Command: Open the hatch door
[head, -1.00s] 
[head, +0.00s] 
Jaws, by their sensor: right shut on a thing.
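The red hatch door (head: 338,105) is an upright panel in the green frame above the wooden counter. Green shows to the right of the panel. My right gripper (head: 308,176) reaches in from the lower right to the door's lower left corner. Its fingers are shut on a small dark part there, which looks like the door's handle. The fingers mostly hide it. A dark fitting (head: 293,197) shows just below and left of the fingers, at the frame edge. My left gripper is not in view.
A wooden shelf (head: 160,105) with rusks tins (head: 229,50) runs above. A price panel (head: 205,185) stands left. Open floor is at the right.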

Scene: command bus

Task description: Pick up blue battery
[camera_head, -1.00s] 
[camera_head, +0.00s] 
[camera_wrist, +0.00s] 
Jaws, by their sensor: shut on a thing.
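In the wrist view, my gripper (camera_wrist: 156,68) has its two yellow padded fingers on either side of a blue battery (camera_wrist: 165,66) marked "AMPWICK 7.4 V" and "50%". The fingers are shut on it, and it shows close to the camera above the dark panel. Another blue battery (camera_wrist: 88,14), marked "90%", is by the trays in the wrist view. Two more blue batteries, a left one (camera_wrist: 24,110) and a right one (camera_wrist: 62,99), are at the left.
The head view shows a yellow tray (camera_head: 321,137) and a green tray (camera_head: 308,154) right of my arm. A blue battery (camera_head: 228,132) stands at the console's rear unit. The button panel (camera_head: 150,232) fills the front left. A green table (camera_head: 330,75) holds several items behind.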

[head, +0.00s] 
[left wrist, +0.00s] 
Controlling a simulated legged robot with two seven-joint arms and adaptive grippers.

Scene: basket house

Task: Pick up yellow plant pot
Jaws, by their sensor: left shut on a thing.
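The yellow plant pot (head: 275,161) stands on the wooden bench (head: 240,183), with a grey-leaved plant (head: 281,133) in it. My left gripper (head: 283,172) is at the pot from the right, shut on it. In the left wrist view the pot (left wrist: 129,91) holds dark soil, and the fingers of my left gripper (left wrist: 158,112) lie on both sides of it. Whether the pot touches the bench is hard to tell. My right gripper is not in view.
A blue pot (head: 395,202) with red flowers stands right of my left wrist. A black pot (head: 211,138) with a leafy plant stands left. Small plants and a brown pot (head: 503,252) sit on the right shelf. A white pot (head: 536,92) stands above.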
...
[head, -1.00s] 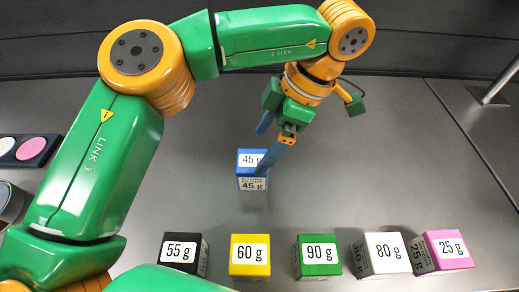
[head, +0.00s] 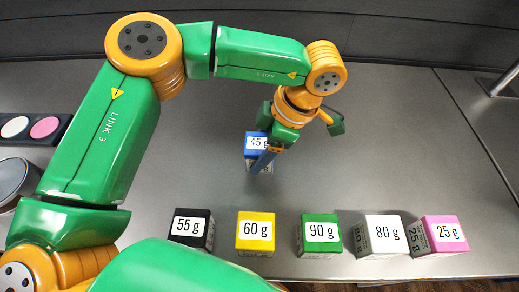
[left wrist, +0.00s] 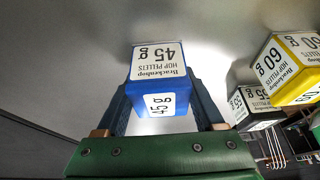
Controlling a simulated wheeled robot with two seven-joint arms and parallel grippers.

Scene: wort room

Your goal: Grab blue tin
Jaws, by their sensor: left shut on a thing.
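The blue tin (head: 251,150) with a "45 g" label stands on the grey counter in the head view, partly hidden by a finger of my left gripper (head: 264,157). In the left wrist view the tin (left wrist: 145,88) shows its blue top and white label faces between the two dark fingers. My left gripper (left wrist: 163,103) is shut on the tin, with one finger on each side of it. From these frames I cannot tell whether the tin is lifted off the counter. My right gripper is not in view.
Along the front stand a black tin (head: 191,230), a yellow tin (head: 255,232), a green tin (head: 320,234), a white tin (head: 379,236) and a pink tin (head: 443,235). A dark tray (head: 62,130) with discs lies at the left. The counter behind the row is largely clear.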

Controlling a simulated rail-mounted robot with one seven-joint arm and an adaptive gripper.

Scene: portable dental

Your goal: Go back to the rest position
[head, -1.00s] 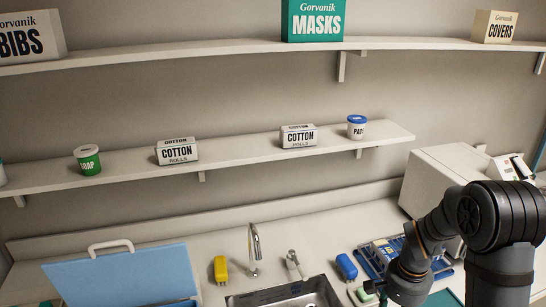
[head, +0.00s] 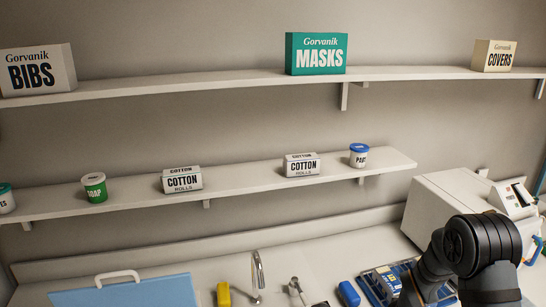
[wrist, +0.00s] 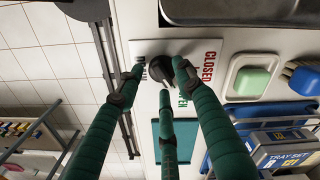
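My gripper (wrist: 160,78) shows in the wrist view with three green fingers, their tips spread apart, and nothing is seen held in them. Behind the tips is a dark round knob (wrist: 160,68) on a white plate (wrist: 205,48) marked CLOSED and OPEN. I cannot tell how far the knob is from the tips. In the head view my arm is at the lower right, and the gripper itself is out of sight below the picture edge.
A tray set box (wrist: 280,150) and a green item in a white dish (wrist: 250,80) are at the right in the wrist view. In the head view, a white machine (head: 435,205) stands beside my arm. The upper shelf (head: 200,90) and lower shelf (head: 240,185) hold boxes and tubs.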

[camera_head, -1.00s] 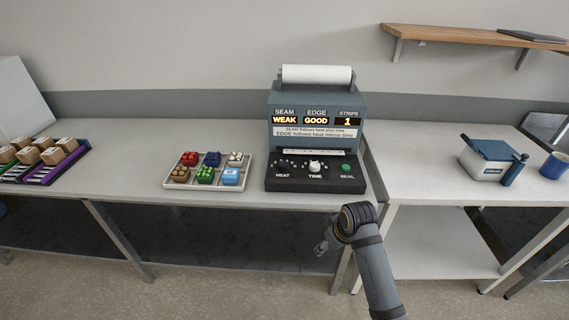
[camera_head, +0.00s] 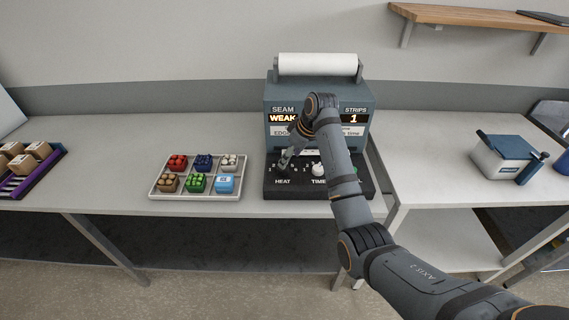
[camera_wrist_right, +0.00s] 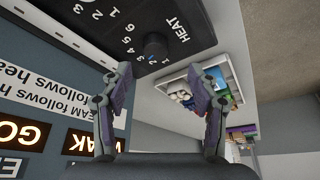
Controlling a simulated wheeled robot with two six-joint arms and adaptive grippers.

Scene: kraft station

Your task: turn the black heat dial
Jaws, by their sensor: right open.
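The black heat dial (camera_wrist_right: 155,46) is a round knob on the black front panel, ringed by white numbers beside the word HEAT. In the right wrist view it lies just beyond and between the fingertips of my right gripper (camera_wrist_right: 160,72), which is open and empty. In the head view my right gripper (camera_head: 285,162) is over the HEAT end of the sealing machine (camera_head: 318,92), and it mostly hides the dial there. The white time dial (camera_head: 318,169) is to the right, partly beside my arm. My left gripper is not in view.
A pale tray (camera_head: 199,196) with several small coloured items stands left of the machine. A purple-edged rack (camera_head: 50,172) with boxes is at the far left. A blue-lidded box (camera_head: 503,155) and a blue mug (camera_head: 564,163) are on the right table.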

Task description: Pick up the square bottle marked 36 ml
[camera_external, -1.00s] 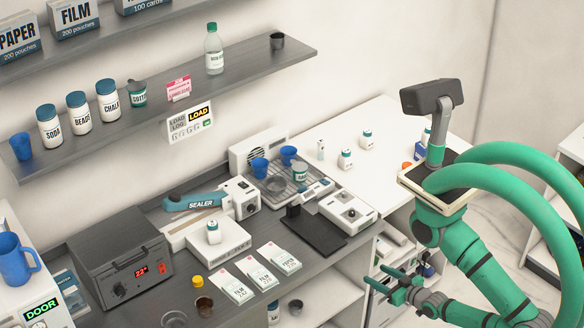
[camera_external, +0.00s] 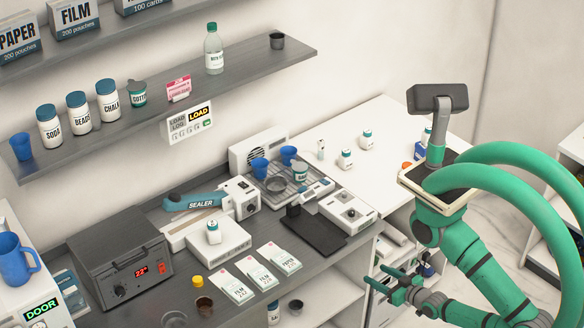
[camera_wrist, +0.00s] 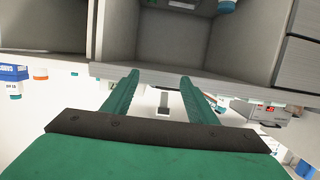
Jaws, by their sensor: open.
* * *
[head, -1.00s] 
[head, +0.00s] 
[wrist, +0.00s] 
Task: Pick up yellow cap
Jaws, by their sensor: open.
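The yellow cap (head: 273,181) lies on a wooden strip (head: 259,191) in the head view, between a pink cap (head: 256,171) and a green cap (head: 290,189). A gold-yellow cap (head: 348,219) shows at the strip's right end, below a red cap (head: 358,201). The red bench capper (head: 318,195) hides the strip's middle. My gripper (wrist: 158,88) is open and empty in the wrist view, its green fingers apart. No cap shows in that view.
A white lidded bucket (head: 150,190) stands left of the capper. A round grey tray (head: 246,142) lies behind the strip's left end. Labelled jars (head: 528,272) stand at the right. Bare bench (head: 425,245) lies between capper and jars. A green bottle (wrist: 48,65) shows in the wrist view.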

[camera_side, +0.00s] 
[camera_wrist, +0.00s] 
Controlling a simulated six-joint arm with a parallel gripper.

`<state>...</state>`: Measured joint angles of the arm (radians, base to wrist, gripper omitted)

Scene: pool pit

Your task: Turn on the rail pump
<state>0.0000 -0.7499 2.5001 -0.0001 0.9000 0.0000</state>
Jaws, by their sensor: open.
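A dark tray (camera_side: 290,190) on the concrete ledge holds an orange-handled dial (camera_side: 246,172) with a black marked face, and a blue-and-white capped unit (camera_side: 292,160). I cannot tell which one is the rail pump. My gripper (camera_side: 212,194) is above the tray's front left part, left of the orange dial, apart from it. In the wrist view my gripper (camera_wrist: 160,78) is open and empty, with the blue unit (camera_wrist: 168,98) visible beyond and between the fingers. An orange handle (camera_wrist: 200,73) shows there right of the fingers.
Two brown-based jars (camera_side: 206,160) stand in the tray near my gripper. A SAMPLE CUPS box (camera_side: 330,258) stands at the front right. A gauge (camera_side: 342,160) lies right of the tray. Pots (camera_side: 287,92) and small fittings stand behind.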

Given instruction: From the records above, quote only the lines running from the line with "Controlling a simulated wheeled robot with two seven-joint" to the line with "Your goal: Grab blue tin", both lines included.

Exercise answer:
Controlling a simulated wheeled robot with two seven-joint arms and parallel grippers.

Scene: wort room

Your goal: Grab blue tin

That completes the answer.